Direction:
Quote from the first line below through the line that contains "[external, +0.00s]", both included, and leave the pictures out.

Listing:

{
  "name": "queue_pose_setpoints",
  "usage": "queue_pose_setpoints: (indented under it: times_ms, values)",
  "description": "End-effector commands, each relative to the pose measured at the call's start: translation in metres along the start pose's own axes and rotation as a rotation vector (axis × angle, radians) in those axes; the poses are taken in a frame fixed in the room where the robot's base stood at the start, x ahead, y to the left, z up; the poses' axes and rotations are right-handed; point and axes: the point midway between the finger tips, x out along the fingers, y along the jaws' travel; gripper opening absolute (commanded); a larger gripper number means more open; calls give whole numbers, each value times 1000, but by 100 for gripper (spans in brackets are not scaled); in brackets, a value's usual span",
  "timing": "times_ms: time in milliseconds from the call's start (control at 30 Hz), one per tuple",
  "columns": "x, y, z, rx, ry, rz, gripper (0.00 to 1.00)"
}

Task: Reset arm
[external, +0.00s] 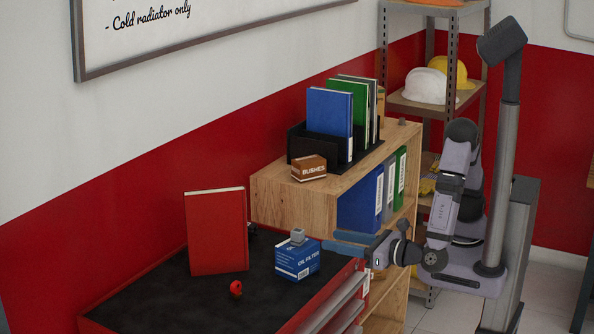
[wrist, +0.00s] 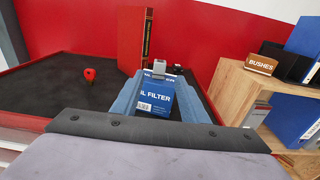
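My gripper (external: 332,242) is open, with its two blue fingers apart and level. It points left over the right edge of the red workbench. A blue and white oil filter box (external: 297,260) stands on the black bench top just beyond the fingertips. In the wrist view the oil filter box (wrist: 158,98) shows between the two fingers of my gripper (wrist: 157,80), and its sides are partly hidden by them. I see no clear contact.
A red book (external: 216,232) stands upright on the bench (external: 165,305), with a small red knob-like object (external: 236,288) in front. A wooden shelf (external: 290,200) behind holds a brown bushes box (external: 309,168), a black rack and binders. The bench's front left is clear.

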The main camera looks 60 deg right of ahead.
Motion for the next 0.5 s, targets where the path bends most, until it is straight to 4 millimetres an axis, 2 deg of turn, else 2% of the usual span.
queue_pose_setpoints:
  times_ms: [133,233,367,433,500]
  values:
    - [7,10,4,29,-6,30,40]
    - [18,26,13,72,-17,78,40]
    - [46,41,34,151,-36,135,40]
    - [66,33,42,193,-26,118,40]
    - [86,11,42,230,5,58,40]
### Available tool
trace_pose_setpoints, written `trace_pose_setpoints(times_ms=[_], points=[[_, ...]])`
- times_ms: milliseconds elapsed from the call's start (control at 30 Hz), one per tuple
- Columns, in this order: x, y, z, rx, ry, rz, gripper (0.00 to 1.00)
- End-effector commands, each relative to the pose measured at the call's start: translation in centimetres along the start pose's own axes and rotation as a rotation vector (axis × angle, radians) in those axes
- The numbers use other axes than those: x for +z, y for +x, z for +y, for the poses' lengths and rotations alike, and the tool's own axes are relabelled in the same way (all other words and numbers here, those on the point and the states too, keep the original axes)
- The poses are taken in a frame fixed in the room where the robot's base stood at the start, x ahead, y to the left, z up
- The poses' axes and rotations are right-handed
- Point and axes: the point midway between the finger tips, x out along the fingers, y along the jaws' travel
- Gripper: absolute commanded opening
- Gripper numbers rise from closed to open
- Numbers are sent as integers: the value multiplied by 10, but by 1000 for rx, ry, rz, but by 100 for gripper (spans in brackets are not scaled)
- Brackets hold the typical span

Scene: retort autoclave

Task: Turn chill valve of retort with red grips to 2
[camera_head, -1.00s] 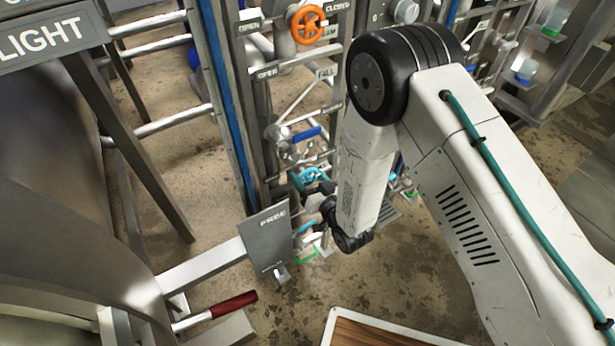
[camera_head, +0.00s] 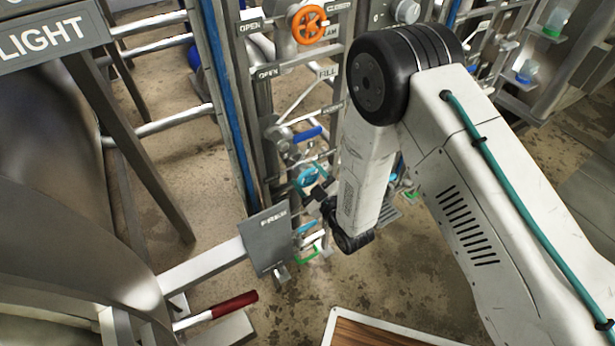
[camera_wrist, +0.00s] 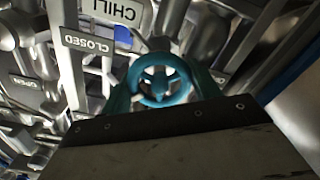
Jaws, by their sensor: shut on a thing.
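The chill valve is a small teal-blue handwheel (camera_wrist: 158,82) in the wrist view, just below a "CHILL" plate (camera_wrist: 120,12) that appears upside down. In the head view the same wheel (camera_head: 306,177) sits low on the pipe rack, partly hidden by my arm. My gripper (camera_wrist: 160,92) has its teal fingers on both sides of the wheel and is shut on it. In the head view my gripper (camera_head: 318,190) is small and partly covered by my wrist. A "CLOSED" plate (camera_wrist: 86,42) is left of the wheel in the wrist view. The valve's number marks are not readable.
A wood-topped surface (camera_head: 385,334) stands at the bottom. Pipes crowd the rack; floor is clear between.

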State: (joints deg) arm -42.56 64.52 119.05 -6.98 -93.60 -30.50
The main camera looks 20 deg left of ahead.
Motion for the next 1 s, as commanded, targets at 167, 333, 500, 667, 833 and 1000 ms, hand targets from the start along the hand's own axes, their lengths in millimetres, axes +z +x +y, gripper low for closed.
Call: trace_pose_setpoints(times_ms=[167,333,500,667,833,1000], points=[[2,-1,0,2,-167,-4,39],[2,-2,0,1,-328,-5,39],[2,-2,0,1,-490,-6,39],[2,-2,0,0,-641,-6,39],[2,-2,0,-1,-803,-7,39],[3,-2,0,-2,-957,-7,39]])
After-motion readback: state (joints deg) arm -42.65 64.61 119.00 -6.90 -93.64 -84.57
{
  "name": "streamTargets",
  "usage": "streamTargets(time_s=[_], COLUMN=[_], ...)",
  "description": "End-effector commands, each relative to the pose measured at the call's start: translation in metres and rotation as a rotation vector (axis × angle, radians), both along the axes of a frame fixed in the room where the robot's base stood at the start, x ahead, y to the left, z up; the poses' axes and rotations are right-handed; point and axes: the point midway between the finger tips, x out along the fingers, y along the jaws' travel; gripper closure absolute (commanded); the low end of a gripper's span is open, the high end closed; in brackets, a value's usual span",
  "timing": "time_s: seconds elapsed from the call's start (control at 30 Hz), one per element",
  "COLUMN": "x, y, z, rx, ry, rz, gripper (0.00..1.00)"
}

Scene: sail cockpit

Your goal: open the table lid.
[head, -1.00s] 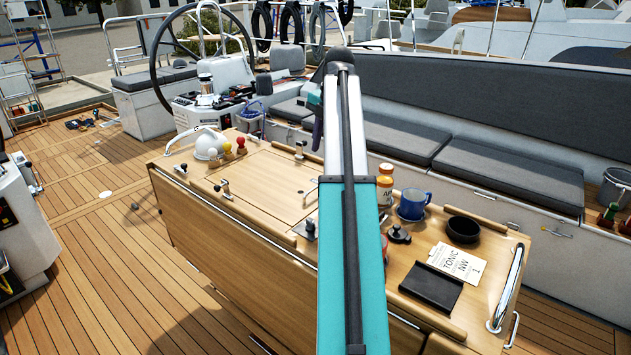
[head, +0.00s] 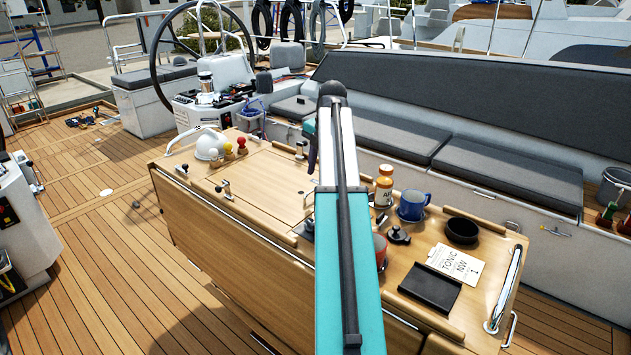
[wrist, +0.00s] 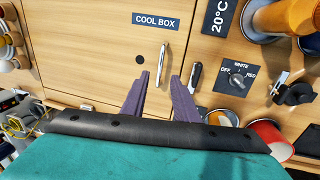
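The table lid (head: 258,182) is a flat wooden panel in the middle of the table and looks closed. In the wrist view the wooden panel (wrist: 95,65) carries a COOL BOX label (wrist: 157,20). A slim metal handle (wrist: 163,60) stands near the label. In the head view my arm hides most of the gripper and the handle.
Beside the lid are a rotary switch (wrist: 237,78), a black latch knob (head: 399,235), a red mug (head: 381,248), a blue mug (head: 412,205) and a pill bottle (head: 384,187).

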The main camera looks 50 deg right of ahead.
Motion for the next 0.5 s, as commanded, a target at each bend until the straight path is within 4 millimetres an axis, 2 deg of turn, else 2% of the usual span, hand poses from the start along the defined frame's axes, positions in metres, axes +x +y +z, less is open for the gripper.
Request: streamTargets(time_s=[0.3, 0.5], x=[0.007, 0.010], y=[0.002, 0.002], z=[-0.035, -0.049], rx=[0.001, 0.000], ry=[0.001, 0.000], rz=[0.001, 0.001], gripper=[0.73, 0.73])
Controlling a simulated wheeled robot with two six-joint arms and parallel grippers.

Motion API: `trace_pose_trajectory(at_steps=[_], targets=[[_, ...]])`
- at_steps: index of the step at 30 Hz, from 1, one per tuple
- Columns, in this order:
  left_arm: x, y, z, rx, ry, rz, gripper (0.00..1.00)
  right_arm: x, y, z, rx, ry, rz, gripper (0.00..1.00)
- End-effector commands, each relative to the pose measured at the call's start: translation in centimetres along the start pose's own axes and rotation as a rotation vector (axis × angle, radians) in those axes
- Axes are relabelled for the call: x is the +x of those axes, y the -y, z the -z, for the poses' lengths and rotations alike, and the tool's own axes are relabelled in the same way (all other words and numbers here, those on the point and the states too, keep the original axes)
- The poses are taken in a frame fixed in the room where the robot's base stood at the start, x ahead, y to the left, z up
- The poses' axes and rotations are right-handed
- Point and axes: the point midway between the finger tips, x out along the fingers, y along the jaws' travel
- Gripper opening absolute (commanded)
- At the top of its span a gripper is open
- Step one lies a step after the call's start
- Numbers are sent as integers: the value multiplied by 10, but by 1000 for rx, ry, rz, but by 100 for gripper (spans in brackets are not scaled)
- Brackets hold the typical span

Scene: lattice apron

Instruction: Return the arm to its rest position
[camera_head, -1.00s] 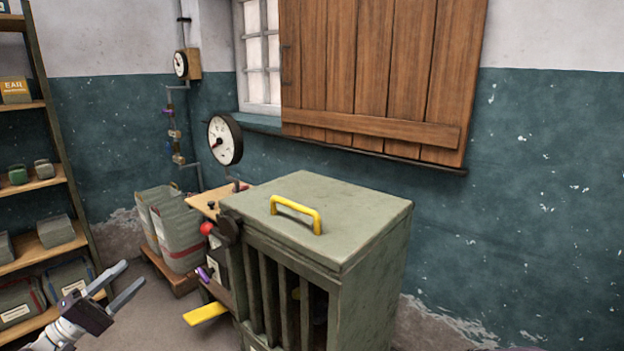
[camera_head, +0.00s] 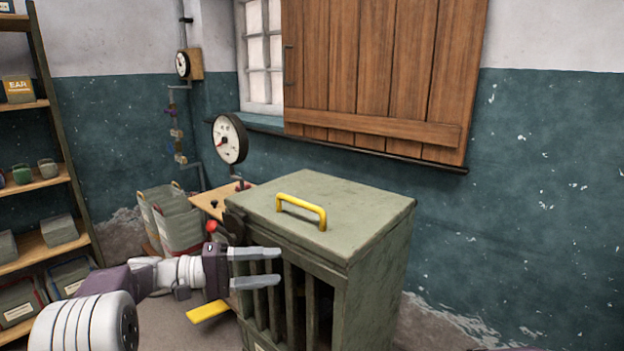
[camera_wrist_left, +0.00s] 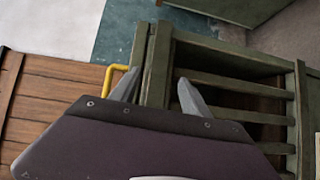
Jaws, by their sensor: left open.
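My left gripper (camera_head: 278,267) is open and empty in the head view, its two grey fingers pointing right in front of the slatted side of a green cabinet (camera_head: 335,215). In the left wrist view the fingers (camera_wrist_left: 158,90) show either side of the cabinet's front edge, with the slats (camera_wrist_left: 235,85) to the right. I cannot tell whether the fingers touch the cabinet. My left arm comes in from the lower left. My right gripper is not in view.
A yellow handle (camera_head: 302,210) stands on the cabinet top. A yellow lever (camera_head: 208,311) juts out below my gripper, and a red knob (camera_head: 212,226) is just above it. A shelf (camera_head: 40,240) stands at the left. A wooden shutter (camera_head: 375,75) hangs behind.

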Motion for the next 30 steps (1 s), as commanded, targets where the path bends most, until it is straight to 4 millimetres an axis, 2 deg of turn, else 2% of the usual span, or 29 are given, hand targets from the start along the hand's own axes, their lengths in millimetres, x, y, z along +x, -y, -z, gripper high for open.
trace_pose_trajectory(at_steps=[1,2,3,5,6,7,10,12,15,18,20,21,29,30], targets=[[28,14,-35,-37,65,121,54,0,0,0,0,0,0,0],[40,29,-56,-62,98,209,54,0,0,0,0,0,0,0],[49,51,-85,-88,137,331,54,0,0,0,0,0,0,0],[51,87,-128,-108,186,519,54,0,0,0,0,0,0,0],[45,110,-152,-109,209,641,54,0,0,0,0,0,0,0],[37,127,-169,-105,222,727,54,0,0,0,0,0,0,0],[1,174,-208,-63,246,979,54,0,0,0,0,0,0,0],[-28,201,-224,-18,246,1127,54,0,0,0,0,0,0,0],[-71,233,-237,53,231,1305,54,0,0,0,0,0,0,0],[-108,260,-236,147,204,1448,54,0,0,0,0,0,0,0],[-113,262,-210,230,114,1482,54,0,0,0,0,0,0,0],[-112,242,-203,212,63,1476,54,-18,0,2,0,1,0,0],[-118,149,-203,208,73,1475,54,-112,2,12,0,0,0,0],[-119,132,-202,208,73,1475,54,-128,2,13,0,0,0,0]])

Task answer:
{
  "name": "queue_pose_setpoints",
  "usage": "queue_pose_setpoints: (indented under it: times_ms, values)",
  "description": "End-effector commands, each relative to the pose measured at the call's start: translation in metres along the start pose's own axes and rotation as a rotation vector (axis × angle, radians) in those axes; the poses are taken in a frame fixed in the room where the robot's base stood at the start, x ahead, y to the left, z up; the poses' axes and rotations are right-handed; point and axes: the point midway between the finger tips, x out along the fingers, y along the jaws' travel; gripper opening absolute (commanded); a larger gripper number means more open; calls give whole numbers, each value times 1000, but by 100 for gripper (spans in brackets are not scaled); in brackets, a value's usual span",
  "timing": "times_ms: time in milliseconds from the call's start (control at 30 Hz), one per tuple",
  "columns": "x, y, z, rx, ry, rz, gripper (0.00 to 1.00)"
}

Task: Reset arm
[external, +0.00s] 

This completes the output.